El vacío de poder solo no es absoluto porque sigue funcionando el Congreso y porque un general llamado Sergio Etchegoyen está al mando de las supuestas acciones para intentar, sin violencia, liberar rutas y carreteras y convencer a los camioneros autónomos que sigan el ejemplo de las empresas de transporte y levanten el paro.

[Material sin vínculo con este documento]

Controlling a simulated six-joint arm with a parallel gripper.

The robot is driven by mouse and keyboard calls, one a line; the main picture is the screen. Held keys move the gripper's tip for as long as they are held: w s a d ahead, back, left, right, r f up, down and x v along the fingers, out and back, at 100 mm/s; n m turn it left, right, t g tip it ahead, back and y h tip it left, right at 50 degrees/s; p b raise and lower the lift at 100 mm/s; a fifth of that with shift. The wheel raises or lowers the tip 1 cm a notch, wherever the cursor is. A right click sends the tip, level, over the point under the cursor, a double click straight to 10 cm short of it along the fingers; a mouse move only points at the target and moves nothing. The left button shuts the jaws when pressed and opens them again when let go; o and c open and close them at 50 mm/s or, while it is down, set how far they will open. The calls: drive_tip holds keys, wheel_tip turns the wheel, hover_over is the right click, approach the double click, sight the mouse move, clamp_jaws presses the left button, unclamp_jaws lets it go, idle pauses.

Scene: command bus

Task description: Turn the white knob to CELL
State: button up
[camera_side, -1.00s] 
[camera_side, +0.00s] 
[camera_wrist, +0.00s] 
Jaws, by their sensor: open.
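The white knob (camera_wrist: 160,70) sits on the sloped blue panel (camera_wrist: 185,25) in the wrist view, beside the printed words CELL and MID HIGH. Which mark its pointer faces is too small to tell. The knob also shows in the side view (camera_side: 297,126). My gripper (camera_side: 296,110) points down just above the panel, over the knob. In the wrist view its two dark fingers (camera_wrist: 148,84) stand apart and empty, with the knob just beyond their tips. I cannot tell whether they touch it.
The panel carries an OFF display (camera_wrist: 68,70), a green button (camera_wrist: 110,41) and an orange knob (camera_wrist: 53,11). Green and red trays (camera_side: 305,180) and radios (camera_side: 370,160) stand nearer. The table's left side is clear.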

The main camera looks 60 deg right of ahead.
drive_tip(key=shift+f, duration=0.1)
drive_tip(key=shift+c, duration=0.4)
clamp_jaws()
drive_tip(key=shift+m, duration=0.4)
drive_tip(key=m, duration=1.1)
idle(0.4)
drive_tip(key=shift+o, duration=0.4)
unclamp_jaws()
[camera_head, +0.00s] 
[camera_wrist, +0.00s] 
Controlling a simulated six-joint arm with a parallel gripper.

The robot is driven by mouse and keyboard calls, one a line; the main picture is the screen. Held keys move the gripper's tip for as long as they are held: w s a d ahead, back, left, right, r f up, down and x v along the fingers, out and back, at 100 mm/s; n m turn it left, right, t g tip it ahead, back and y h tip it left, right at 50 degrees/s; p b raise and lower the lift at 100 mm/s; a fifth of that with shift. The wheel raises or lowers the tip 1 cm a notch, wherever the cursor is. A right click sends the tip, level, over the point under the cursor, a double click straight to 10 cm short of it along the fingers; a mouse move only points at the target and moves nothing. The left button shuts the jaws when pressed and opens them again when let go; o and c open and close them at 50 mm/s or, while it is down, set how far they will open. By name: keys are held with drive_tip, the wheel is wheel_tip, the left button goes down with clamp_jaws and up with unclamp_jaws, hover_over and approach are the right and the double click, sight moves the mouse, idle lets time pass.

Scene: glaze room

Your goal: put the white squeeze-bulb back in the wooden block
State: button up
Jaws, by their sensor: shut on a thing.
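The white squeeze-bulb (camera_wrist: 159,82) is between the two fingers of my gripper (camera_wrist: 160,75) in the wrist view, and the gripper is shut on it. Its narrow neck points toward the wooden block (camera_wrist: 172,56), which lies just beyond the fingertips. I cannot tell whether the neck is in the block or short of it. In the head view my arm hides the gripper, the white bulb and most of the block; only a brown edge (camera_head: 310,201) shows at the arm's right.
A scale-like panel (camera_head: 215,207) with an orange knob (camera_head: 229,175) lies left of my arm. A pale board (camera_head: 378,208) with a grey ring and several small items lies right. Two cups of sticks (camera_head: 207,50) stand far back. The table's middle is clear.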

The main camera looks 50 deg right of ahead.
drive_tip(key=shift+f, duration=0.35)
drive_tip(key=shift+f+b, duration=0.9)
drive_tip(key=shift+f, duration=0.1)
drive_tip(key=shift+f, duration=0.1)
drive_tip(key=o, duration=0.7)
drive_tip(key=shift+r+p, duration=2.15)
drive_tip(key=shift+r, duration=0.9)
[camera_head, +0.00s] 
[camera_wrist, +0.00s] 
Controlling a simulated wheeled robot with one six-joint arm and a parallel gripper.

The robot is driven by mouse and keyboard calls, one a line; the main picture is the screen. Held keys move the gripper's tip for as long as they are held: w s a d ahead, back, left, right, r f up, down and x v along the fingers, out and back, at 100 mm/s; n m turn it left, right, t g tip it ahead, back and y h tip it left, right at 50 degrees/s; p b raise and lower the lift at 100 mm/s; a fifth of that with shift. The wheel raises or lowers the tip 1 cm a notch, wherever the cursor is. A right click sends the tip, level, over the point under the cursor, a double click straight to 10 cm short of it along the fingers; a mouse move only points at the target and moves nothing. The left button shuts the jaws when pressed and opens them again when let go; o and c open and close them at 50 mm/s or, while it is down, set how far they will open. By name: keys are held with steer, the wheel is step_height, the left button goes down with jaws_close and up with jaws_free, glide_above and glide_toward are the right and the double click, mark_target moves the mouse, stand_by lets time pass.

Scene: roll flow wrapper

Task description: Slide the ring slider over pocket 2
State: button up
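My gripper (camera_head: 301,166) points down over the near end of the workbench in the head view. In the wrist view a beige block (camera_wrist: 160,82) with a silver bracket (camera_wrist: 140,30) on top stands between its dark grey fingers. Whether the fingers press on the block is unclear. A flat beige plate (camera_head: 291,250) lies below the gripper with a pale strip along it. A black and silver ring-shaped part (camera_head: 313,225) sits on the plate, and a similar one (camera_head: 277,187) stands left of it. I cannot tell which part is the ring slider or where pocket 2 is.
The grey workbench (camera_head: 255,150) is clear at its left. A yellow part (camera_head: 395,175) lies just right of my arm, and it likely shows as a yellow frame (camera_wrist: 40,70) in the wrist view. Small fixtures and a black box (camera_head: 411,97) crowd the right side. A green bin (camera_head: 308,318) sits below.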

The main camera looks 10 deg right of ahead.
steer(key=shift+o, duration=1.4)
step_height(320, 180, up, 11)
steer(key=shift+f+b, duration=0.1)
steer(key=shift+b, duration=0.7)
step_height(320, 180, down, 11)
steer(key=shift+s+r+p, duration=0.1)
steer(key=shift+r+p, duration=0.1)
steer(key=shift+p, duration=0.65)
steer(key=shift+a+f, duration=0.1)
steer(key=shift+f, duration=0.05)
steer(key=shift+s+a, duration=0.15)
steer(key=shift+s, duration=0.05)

A la ilegitimidad de Michel Temer se suma ahora su impotencia frente a lo que sea. No supieron, ni él ni su grupo, prever las dimensiones que podría alcanzar –como alcanzó– el movimiento de empresas de carga y camioneros. A propósito, a la ABIN, Agencia Brasileña de Inteligencia, que es comandada por Etchegoyen y tiene la función de evaluar amenazas internas y externas al orden constitucional, no ha sido mínimamente eficaz para advertir lo que se estaba armando y que literalmente paralizó al país. No hay un único antecedente de semejante estrago, y sus agentes no fueron lo suficientemente hábiles –o les faltó precisamente inteligencia– para detectar nada de lo que estaba a la vista de todos.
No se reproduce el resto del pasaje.